I don't know exactly why I started to lose interest in Doctor Who. Maybe it was because, post-Christopher Eccleston, a terrific Doctor who should have stuck around for more than just a single series, the scripts and David Tennant's performance sometimes erred too much on the side of knockabout comedy.
Or maybe it was because the people behind Doctor Who, and chiefly Russell T Davies, the architect of the successful revival, seemed to start believing their own publicity and grew a little too self-absorbed for their own good.
Remember Tennant's overblown, overlong farewell episode, where the series seemed to be inviting viewers to stand back and marvel at its magnificence and cleverness?
It could be something simpler, like last year's Christmas Day special guest-starring Katherine Jenkins and Michael Gambon, which everyone else seemed to love but I thought was boring -- although it wasn't nearly as bad as one of the previous ones, featuring the Titanic in space and Kylie Minogue, looking more alien than anything else on screen.
Or perhaps it's the faintly annoying, self-contained cod-mythology that's grown up around the series, meaning you practically need a whiteboard pinned to the living room wall to keep track of all the "significant" little verbal and visual references to things that have already happened, things that have yet to happen, and things that could happen but then again might not.
Or maybe it's because the current inhabitant of the Tardis, Matt Smith, looks young enough to be my son (if I had a son), which makes watching Doctor Who feel a little like sitting on the kitchen floor playing with Dinky toys.
Whatever. I stopped watching Doctor Who some time ago, and I know many of my friends did the same.
That said, I'll be tuning in to tonight's episode, the first in the second batch of the staggered sixth series, purely out of curiosity. I mean, who could ignore an episode called Let's Kill Hitler?
Since a new season of Doctor Who is as shrouded in mystery as a CIA black ops mission, it's impossible to say how Adolf Hitler will actually figure in the episode, although given the time-travel show's reluctance to take a chance and actually alter any history, it's probably safe to predict he won't actually be killed.

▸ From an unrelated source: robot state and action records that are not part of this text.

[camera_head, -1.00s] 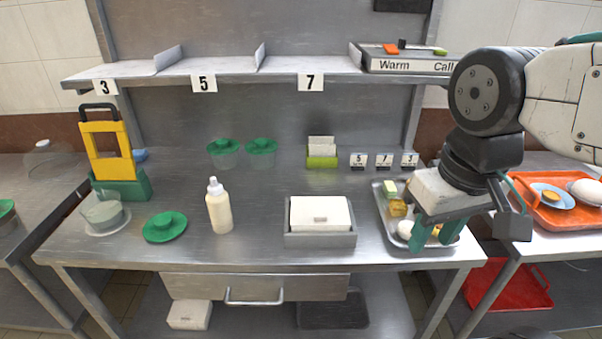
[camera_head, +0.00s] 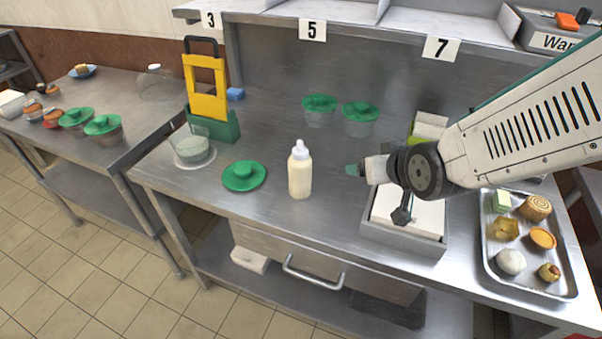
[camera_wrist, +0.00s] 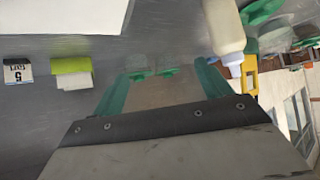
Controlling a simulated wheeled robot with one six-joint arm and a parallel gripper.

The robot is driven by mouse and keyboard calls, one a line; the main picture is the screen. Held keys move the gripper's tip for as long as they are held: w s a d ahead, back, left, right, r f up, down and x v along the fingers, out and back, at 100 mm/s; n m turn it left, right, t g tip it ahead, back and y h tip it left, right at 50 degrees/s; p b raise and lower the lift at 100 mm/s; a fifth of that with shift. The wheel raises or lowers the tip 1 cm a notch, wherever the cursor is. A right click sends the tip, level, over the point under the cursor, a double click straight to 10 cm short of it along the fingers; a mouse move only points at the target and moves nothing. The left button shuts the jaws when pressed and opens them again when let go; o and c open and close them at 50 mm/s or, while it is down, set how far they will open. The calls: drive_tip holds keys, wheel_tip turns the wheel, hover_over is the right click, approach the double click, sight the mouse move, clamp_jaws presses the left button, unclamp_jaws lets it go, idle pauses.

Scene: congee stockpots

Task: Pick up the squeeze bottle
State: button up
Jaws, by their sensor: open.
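The squeeze bottle (camera_head: 300,172) is cream-coloured with a white nozzle and stands upright on the steel counter. It also shows in the wrist view (camera_wrist: 224,28), at the top right, outside the jaws. My gripper (camera_head: 356,170) is to the right of the bottle, above the counter, with a gap between them in the head view. In the wrist view its two green fingers (camera_wrist: 160,92) are spread apart, with nothing held between them. Part of the gripper is hidden by my wrist in the head view.
A green lid (camera_head: 244,176) lies left of the bottle. Two green-lidded containers (camera_head: 319,110) stand behind it. A grey box (camera_head: 402,238) with white contents sits under my arm. A food tray (camera_head: 528,287) is at the right. The counter in front of the bottle is clear.

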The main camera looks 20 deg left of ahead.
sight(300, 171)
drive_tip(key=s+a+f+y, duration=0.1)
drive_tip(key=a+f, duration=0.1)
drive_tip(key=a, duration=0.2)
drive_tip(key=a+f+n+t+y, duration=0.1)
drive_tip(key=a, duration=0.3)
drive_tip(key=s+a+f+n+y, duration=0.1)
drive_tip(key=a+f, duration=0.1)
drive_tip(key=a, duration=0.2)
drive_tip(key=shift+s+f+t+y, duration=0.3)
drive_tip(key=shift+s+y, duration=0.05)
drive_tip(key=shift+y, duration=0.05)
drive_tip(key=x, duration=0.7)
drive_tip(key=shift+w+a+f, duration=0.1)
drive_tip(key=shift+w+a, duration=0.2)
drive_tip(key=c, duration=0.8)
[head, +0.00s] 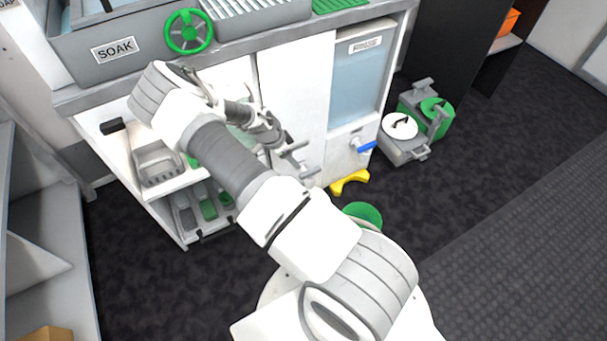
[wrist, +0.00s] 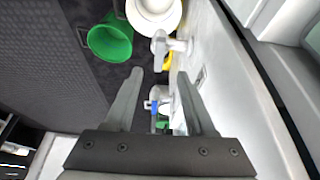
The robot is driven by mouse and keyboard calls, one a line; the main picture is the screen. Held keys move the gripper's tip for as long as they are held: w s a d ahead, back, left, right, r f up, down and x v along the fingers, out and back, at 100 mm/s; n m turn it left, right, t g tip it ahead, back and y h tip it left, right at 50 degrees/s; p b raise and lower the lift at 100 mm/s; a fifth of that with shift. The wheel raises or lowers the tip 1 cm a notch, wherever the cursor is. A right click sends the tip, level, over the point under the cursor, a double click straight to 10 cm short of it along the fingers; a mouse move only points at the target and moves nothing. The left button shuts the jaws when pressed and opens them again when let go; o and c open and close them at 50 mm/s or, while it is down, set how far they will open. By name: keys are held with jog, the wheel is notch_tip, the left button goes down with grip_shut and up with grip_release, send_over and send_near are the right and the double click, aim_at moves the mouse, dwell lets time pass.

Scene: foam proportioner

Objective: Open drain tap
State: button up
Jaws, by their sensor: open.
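A tap with a blue lever (head: 364,147) sticks out of the white cabinet front, below a blue-grey panel, in the head view. In the wrist view its blue lever (wrist: 150,104) shows between my fingers, farther off. A second, pale grey tap-like fitting (head: 308,171) sits on the cabinet front left of it; it seems to be the fitting (wrist: 172,45) beyond my fingertips in the wrist view. I cannot tell which is the drain tap. My gripper (head: 288,143) is open and empty, close to the cabinet front; it also shows in the wrist view (wrist: 160,74).
A green bucket (wrist: 110,42) stands on the dark floor. A yellow pedal-like piece (head: 350,182) lies at the cabinet foot. Grey and green canisters (head: 404,142) stand right of the cabinet. Open floor lies right.

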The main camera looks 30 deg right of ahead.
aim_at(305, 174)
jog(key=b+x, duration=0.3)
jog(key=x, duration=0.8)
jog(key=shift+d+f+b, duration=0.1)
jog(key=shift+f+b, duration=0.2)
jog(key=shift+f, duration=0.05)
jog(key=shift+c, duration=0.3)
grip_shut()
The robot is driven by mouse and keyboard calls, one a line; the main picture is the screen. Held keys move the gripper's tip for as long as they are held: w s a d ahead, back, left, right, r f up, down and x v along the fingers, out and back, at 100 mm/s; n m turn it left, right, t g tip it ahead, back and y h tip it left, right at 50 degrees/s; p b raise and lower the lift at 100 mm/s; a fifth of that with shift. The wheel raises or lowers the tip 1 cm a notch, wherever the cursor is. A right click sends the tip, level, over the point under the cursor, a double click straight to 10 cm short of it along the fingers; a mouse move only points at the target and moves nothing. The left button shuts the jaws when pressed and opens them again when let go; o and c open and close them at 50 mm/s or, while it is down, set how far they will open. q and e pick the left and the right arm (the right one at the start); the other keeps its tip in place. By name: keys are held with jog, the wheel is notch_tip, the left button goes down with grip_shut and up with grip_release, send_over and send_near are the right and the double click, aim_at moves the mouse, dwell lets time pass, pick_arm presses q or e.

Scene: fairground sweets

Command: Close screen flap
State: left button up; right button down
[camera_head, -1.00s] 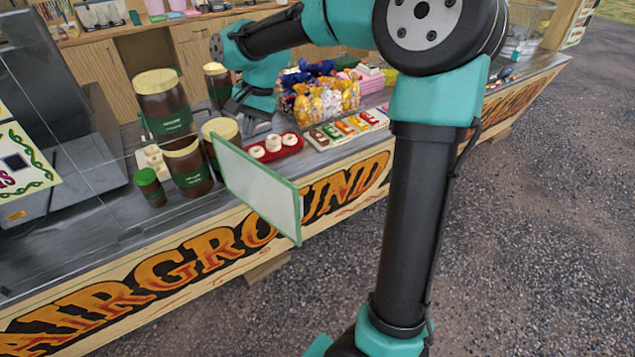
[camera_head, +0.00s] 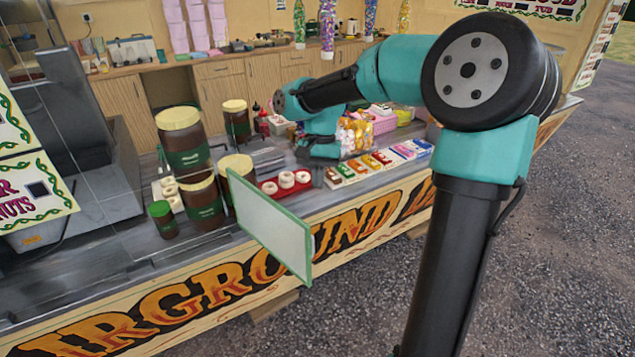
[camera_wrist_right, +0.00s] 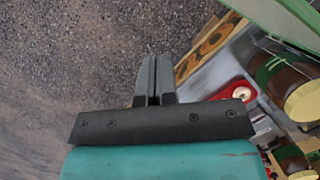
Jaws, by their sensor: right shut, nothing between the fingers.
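The screen flap is a clear panel with a green frame (camera_head: 272,238). It sticks out over the counter's front edge at an angle, hinged near the brown jars. In the right wrist view the flap's green edge (camera_wrist_right: 285,22) shows at the top right. My right gripper (camera_head: 318,178) is over the counter, right of the flap and beside the red tray. In the right wrist view my right gripper (camera_wrist_right: 153,75) has its fingers together with nothing between them, and it is apart from the flap. My left gripper is not in view.
Brown jars with cream lids (camera_head: 184,140) stand left of the flap. A red tray (camera_head: 268,187) of white doughnuts lies between flap and right gripper. Coloured boxes (camera_head: 378,160) and bagged sweets (camera_head: 356,136) lie right of it. The gravel in front is clear.

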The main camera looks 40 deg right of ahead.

While there's a strong argument for using a family-friendly series like Doctor Who as a backdoor way of encouraging younger viewers to learn about history, a storyline involving a real-life fascist dictator who tried to wipe out an entire race is a hot potato to pick up. Issues of taste are bound to be raised.
Still, it will surely be more sensitively handled than the notorious, ill-advised Heil Honey I'm Home!, a 1990 comedy commissioned by now defunct satellite channel Galaxy. Spoofing the style of 1950s American sitcoms, it featured Adolf Hitler and Eva Braun living in an apartment block, next door to a Jewish couple called the Goldensteins.
The first episode was screened just once; the other seven remain locked in a vault that not even Doctor Who's sonic screwdriver would be able to open.